The correct answer and explanation is :
The correct answer is b. debit to accounts receivable.
Explanation:
When inventory is sold on account, it means the business has transferred ownership of the goods to the customer but has not yet received cash. This transaction involves two primary components: the revenue earned from the sale and the cost associated with the inventory sold.

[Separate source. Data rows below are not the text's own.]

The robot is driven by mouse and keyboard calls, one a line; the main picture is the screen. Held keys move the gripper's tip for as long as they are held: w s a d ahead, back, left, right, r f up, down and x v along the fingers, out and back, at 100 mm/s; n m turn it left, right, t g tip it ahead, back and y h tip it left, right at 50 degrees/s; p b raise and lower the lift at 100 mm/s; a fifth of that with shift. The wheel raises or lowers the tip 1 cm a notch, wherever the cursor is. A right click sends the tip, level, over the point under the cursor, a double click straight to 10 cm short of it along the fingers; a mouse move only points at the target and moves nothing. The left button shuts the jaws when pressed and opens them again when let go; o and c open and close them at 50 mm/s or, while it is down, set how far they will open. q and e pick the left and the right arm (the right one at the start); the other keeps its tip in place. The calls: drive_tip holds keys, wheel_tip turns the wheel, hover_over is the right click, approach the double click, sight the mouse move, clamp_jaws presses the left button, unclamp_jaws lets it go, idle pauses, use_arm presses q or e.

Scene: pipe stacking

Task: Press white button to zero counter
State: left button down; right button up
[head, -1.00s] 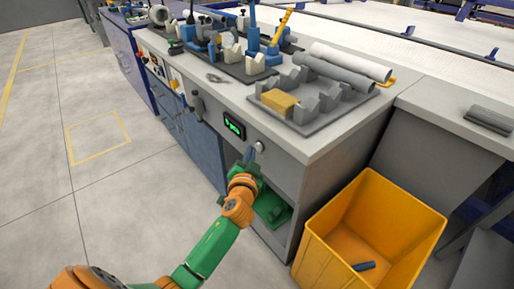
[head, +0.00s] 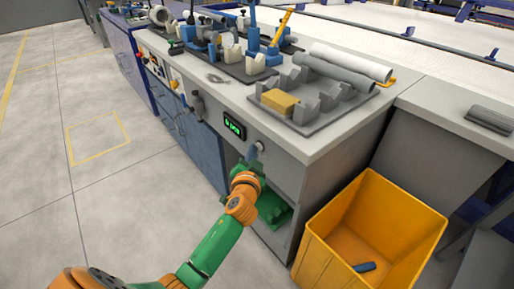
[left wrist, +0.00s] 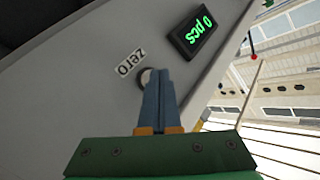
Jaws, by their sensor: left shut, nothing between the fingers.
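The white button (left wrist: 146,77) is on the grey front panel of the cabinet, next to a label reading "zero" (left wrist: 130,62). In the left wrist view the fingers cover part of it. The button also shows in the head view (head: 260,146). The counter display (left wrist: 198,31) reads "0 pcs" in green; it sits on the same panel in the head view (head: 234,126). My left gripper (left wrist: 161,78) is shut and empty, its blue fingertips at the button; I cannot tell if they touch it. It also shows in the head view (head: 252,154). My right gripper is not in view.
A yellow bin (head: 320,240) with a small blue piece inside stands right of the cabinet. On the worktop (head: 225,92) are a grey rack (head: 310,118) with pipes and a yellow block, and blue fixtures. Floor to the left is clear.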

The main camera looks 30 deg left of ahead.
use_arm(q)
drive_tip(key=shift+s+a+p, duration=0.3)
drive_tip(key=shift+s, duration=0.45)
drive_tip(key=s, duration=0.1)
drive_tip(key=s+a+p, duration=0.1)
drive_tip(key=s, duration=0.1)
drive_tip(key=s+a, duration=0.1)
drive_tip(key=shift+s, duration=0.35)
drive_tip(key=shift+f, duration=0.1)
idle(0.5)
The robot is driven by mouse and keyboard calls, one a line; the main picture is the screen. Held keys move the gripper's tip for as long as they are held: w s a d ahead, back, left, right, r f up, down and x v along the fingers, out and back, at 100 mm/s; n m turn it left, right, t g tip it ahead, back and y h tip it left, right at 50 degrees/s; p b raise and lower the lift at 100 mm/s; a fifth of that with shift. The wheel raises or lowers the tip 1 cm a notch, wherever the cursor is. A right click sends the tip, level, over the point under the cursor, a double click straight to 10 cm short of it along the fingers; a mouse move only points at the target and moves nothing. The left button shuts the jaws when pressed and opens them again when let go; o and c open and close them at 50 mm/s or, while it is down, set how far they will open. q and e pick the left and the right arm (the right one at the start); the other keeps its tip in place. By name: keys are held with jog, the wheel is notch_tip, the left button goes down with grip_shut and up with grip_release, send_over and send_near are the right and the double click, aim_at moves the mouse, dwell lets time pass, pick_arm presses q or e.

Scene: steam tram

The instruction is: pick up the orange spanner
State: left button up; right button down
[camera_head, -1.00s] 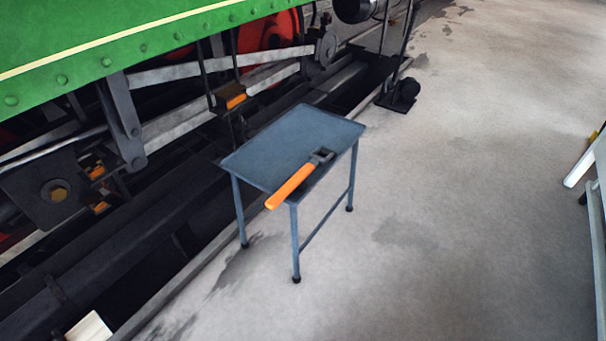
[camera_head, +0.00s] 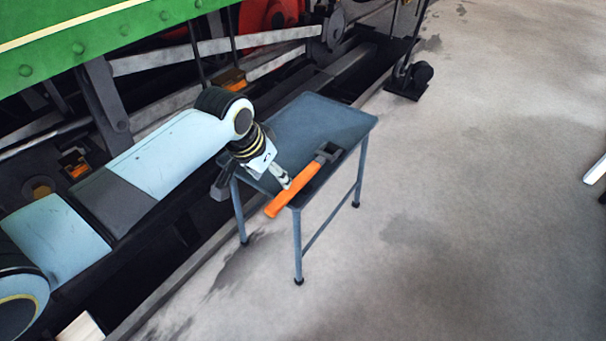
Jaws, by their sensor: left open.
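The orange spanner (camera_head: 294,193) lies on a small blue-grey metal table (camera_head: 318,121). Its dark jaw head points to the back right, and its orange handle end sticks out over the table's front edge. My left gripper (camera_head: 286,183) is open, with its fingertips right beside the orange handle on its left side. I cannot tell whether the fingers touch the handle. My left arm covers the left corner of the table.
The green steam tram (camera_head: 85,35) with its rods and wheels stands along the left, behind a dark pit. The table's back half is bare. The concrete floor (camera_head: 480,200) to the right is open. A dark stand (camera_head: 407,85) is at the back.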

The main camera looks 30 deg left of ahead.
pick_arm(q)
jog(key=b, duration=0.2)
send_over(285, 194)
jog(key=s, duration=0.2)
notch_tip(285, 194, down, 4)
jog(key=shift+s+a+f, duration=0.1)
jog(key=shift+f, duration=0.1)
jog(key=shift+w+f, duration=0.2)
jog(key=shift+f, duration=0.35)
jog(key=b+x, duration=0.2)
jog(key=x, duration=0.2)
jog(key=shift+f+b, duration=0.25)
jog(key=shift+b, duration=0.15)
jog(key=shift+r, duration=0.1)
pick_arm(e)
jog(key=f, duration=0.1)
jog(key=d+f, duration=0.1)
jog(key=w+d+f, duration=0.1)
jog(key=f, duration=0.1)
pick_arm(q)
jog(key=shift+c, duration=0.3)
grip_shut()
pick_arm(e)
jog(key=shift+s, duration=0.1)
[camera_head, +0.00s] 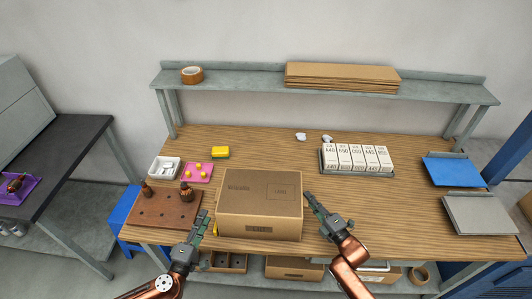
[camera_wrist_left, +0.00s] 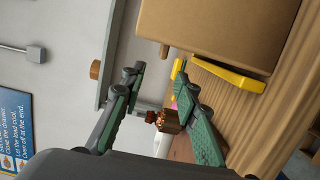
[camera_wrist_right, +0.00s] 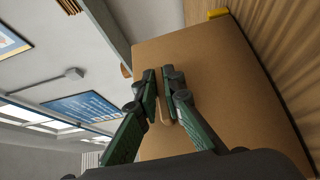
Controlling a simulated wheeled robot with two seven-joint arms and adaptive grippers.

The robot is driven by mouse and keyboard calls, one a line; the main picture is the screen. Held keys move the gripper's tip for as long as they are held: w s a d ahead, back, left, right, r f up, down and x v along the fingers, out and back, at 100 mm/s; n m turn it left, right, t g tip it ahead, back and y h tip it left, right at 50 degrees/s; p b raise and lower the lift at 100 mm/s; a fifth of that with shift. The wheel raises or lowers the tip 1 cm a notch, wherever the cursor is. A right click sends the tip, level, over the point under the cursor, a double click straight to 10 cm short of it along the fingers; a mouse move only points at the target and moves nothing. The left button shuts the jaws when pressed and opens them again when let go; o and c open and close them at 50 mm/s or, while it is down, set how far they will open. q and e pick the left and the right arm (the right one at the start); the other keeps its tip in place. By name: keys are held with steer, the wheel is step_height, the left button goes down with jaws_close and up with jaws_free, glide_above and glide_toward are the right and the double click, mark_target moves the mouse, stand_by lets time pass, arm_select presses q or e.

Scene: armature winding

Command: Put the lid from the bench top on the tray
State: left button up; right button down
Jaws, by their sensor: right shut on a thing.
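The lid looks to be the large brown cardboard cover (camera_head: 260,206) at the front middle of the bench, apparently resting on the wood. It has a small tan grip on its side, seen in the left wrist view (camera_wrist_left: 164,49). My right gripper (camera_head: 308,197) is at its right side, shut on the matching tan grip (camera_wrist_right: 166,112). My left gripper (camera_head: 204,216) is open and empty beside its left side, with the left grip just beyond and between the fingertips. The grey tray (camera_head: 322,167) stands behind on the right, holding several white labelled boxes.
A brown board (camera_head: 150,212) with two dark wound parts lies left of the cover. A pink mat (camera_head: 197,173), white bin (camera_head: 164,169) and yellow sponge (camera_head: 220,152) are behind it. Blue (camera_head: 452,172) and grey (camera_head: 480,213) panels lie at right. The wood right of the cover is mostly clear.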

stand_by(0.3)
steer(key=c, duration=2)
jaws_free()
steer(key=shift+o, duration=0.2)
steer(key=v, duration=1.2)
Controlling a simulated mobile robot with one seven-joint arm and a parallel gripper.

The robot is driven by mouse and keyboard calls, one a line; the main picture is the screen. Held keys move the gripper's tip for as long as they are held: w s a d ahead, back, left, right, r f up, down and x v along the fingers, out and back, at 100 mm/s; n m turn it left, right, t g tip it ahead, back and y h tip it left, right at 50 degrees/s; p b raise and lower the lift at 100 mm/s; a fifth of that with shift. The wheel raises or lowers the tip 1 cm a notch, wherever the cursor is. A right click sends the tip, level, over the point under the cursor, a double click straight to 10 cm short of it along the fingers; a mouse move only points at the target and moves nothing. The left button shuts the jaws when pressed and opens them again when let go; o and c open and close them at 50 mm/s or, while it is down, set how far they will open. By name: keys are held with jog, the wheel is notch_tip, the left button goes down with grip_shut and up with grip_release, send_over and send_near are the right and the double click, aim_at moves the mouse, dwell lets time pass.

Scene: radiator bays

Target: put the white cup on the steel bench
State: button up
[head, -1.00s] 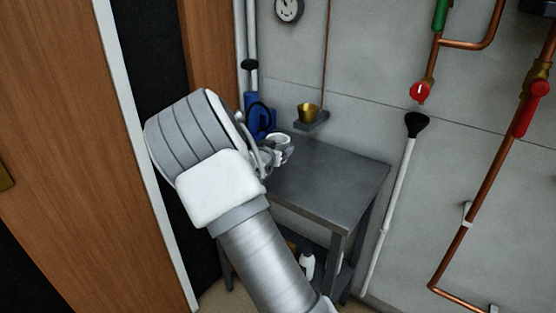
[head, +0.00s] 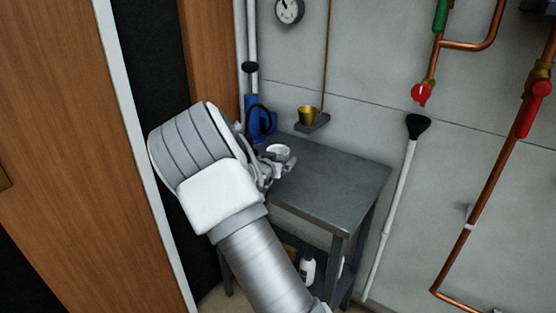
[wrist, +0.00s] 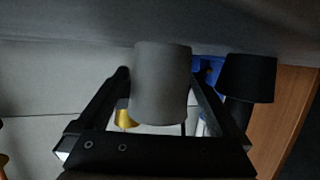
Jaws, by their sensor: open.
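The white cup (head: 278,150) is upright at the left end of the steel bench (head: 335,185), and looks to stand on its top. In the wrist view, which is upside down, the cup (wrist: 162,85) is a shaded grey cylinder between my fingers, its base against the dark bench top (wrist: 160,18). My gripper (wrist: 160,74) is open around the cup, with a finger close on each side. I cannot tell whether either finger touches it. In the head view my gripper (head: 275,168) is partly hidden by my wrist.
A brass cup (head: 307,115) sits on a small wall shelf behind the bench. A blue device (head: 262,115) stands at the back left. A white bottle (head: 307,270) is on the lower shelf. A black-headed pole (head: 395,200) leans right of the bench. The right bench top is clear.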

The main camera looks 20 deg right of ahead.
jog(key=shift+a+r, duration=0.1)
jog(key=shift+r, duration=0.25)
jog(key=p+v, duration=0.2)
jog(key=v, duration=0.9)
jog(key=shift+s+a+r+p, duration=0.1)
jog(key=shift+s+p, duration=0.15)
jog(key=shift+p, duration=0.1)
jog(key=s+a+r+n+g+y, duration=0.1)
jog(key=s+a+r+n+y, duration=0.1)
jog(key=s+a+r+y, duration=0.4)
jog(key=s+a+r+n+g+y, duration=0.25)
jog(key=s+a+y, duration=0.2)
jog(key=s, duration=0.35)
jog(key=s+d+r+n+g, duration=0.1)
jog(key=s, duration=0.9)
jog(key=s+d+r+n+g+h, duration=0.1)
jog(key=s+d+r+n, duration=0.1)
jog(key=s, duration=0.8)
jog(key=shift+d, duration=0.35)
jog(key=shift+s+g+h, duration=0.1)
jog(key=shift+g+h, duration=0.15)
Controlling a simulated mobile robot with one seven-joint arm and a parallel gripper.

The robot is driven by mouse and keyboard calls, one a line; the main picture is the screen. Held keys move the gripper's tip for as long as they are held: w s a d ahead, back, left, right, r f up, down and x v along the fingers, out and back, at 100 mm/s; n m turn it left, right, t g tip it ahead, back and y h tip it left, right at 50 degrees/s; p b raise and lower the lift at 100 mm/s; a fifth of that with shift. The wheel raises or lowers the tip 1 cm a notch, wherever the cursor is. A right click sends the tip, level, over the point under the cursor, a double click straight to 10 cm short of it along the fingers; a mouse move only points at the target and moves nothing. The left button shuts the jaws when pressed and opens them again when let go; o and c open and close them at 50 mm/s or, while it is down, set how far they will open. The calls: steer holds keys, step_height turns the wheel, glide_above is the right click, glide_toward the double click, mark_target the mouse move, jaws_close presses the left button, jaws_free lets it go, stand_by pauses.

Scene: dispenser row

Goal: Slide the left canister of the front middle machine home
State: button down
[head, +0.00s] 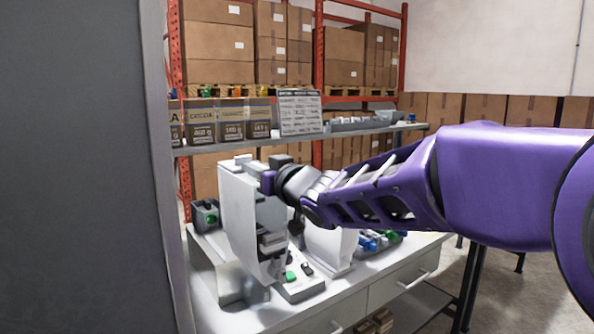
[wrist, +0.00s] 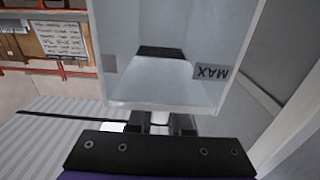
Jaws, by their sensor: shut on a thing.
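A white dispenser machine (head: 243,220) stands on the bench in the middle of the head view, with a control base and a green button (head: 290,276) at its foot. My gripper (head: 268,182) is at the machine's top. In the wrist view a clear, pale canister (wrist: 140,88) with an upside-down MAX label fills the upper middle, right in front of my gripper (wrist: 160,128). The gripper is shut on this canister at its near lower edge. The grip is small and partly hidden by the black gripper body. I cannot tell how far the canister sits in the machine.
Another white machine part (head: 330,247) stands right of the first, partly behind my arm. A dark unit with a green knob (head: 207,216) is at the left. Blue and green parts (head: 375,241) lie farther right. A grey wall (head: 75,170) fills the left side.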

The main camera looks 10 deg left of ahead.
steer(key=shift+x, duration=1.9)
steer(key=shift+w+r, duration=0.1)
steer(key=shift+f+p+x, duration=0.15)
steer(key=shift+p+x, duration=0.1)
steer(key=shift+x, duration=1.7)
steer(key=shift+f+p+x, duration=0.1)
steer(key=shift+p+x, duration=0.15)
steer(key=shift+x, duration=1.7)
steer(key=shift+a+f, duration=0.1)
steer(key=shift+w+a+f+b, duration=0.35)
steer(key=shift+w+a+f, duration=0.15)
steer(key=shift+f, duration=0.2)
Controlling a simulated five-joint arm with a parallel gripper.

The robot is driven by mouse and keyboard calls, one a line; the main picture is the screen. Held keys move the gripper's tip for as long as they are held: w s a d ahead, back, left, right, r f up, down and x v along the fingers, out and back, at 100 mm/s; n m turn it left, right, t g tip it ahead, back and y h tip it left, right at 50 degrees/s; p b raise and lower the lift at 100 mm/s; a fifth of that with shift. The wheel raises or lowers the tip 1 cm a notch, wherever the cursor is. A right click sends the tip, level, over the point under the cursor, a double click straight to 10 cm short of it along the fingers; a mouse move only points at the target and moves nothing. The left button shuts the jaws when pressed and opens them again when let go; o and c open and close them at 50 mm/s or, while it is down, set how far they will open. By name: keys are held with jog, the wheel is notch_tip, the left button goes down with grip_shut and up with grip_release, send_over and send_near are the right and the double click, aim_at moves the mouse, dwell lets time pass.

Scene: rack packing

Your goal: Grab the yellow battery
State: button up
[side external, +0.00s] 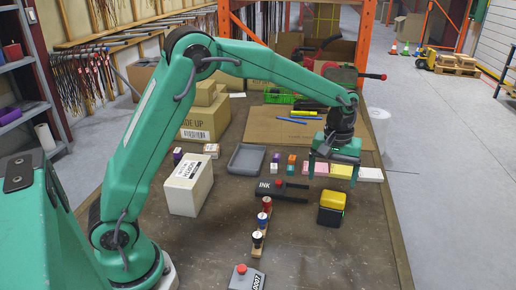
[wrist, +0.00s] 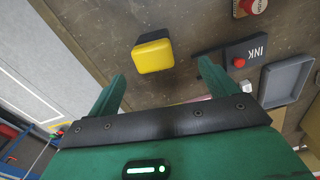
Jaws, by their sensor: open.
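The yellow battery (side external: 332,208), a block with a yellow top and a dark lower body, stands upright on the brown table, right of centre in the side external view. Its yellow top also shows in the wrist view (wrist: 153,52), a little beyond the fingertips. My gripper (side external: 332,178) is open and empty, pointing down above the table and behind the battery in the side external view. In the wrist view its two green fingers (wrist: 160,72) are wide apart, with the battery roughly in line with the gap between them. Nothing touches the battery.
A black INK pad (side external: 283,189) lies left of the battery, and a wooden stamp rack (side external: 261,238) stands nearer. Pink and yellow note blocks (side external: 341,171) lie close under my gripper. A grey tray (side external: 247,160) and white box (side external: 189,186) stand farther left. The table right of the battery is clear.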

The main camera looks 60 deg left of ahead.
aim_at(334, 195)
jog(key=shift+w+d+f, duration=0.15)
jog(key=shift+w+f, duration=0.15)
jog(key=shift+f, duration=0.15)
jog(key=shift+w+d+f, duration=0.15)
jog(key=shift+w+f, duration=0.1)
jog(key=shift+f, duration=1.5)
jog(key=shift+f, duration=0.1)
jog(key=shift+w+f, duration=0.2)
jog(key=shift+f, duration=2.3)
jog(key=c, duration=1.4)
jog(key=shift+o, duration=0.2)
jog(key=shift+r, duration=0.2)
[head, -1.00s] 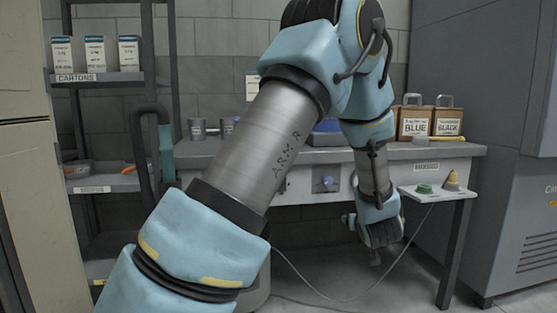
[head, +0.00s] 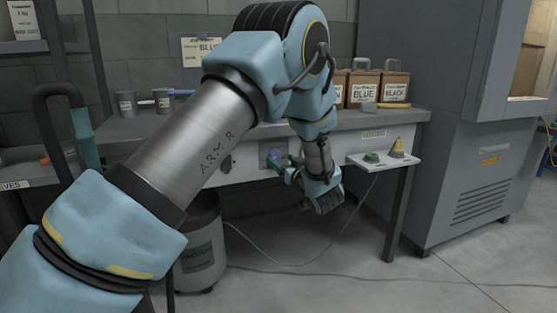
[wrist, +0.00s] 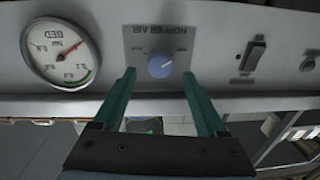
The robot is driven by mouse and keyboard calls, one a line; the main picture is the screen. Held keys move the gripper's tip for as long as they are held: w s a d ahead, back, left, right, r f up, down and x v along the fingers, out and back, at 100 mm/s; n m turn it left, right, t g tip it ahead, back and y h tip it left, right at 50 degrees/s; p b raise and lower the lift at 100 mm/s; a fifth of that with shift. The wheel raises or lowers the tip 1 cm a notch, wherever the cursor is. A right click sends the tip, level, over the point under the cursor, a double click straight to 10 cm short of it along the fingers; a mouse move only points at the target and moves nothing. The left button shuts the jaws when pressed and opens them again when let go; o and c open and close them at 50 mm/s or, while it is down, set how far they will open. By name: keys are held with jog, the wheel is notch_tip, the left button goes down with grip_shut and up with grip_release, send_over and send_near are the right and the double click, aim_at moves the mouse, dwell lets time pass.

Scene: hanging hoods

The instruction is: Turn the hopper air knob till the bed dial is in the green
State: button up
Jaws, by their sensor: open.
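The blue hopper air knob (wrist: 160,64) sits on a grey plate marked HOPPER AIR, which appears upside down in the wrist view. The round bed dial (wrist: 62,53) is on the same panel to its left. Its red needle points to the upper right in the picture, away from the green band at the lower right of the face. My gripper (wrist: 159,78) is open, with one teal finger towards each side of the knob and nothing held. In the head view my gripper (head: 284,166) is at the bench's front panel; the dial is hidden there behind my arm.
A black switch (wrist: 252,54) and a round fitting (wrist: 308,64) are on the panel beside the knob.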

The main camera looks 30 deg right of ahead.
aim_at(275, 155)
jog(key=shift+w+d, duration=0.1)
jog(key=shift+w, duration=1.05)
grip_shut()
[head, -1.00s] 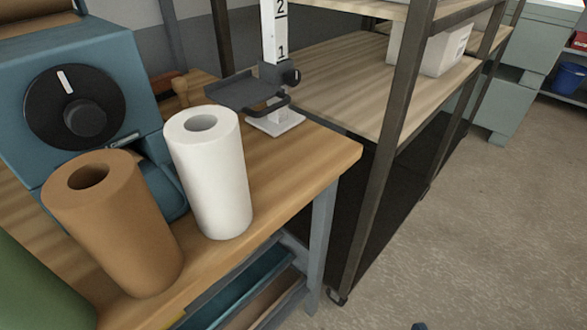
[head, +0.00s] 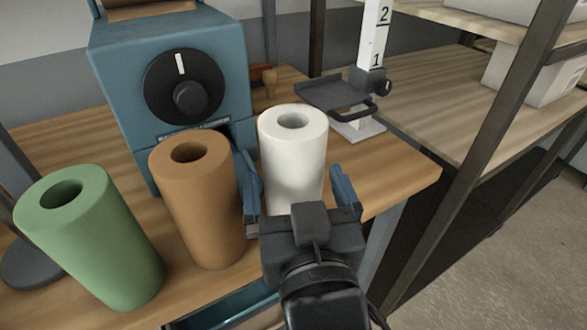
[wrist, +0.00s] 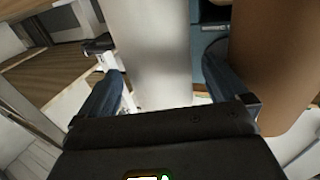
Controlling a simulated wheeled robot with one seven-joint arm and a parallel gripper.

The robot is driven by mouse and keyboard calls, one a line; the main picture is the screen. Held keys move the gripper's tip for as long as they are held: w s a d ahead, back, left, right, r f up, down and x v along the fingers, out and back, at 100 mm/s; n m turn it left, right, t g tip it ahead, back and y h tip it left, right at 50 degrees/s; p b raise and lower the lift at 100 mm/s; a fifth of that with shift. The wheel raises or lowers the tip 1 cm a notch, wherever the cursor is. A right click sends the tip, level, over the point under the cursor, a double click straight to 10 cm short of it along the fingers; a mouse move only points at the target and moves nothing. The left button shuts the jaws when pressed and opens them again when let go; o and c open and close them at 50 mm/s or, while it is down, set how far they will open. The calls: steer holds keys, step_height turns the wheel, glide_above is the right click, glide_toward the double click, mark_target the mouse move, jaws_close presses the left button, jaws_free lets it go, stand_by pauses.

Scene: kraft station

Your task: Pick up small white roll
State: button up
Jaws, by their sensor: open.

- Debit to Accounts Receivable:
Since the sale is made on account, the company has a right to receive payment in the future. This means the company must record a debit to Accounts Receivable to reflect the amount that customers owe. In accounting terms, “accounts receivable” is an asset because it represents money that is expected to be collected in the future. - Credit to Sales:
The sale of the inventory must be recognized as revenue, so a credit to Sales (or Sales Revenue) is recorded. Sales Revenue reflects the amount earned from the transaction, which will increase the company’s overall revenue on the income statement. - Debit to Cost of Goods Sold (COGS):
The cost of the inventory that was sold must also be recorded. This is done by debiting Cost of Goods Sold (COGS), an expense account that represents the cost incurred by the company to produce or purchase the inventory. - Credit to Inventory:
When inventory is sold, the physical goods are transferred to the customer, so the company needs to reduce the value of its inventory on hand. This is done by crediting Inventory, which decreases the inventory asset on the balance sheet.
Why not the other options?
- a. Debit to inventory: This would not be correct in the sale journal entry, as inventory is credited when it is sold (decreasing inventory).
- c. Debit to sales: Sales are credited to increase revenue, not debited.
- d. Credit to cost of goods sold: COGS is debited because it’s an expense that increases.
In summary, the correct journal entry for the sale of inventory on account involves a debit to Accounts Receivable, a credit to Sales, a debit to Cost of Goods Sold, and a credit to Inventory.